begin
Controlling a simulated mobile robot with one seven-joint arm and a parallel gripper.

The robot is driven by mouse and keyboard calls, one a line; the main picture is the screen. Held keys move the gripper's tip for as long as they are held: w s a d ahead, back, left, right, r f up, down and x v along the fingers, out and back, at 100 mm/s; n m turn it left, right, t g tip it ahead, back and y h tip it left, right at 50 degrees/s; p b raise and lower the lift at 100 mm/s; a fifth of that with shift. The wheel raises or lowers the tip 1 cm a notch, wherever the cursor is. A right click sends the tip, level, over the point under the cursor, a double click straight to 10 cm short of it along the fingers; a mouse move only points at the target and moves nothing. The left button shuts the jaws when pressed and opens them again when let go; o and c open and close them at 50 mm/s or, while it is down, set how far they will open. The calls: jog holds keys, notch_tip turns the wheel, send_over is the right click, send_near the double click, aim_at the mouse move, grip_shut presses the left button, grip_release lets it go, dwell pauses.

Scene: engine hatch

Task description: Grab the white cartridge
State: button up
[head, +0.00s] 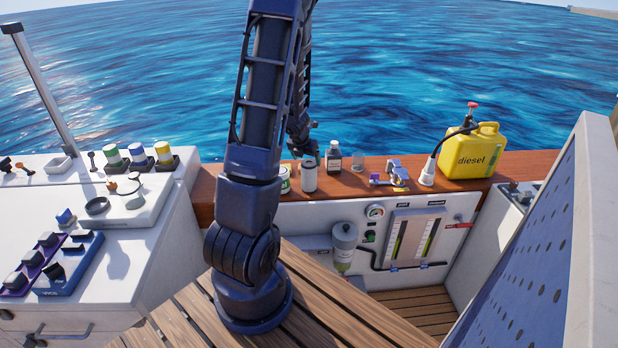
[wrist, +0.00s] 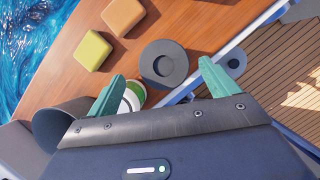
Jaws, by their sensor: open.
end
Without the pictures, copy the material exactly as given.

Response
Controlling a simulated mobile robot with one seven-joint arm and a parallel gripper.

The robot is driven by mouse and keyboard calls, one a line; the main picture is the screen. Held keys move the gripper's tip for as long as they are held: w s a d ahead, back, left, right, r f up, down and x v along the fingers, out and back, at 100 mm/s; n m turn it left, right, t g tip it ahead, back and y h tip it left, right at 50 degrees/s; p b raise and lower the lift at 100 mm/s; a fifth of that with shift. The wheel raises or lowers the tip 1 cm a notch, wherever the cursor is. A right click sends the tip, level, over the point under the cursor, a double click straight to 10 cm short of it along the fingers; a mouse move only points at the target and moves nothing. The left button shuts the jaws when pressed and opens them again when let go; o and c open and close them at 50 mm/s or, while it is down, set how far they will open. The calls: jog holds keys, notch_tip turns the wheel, send_over is the right click, send_near the double click, aim_at the mouse move, grip_shut presses the left button, grip_release lets it go, dwell pauses.

Scene: engine hatch

Task description: Grab the white cartridge
State: button up
[head, +0.00s] 
[wrist, +0.00s] 
Jaws, by their sensor: open.

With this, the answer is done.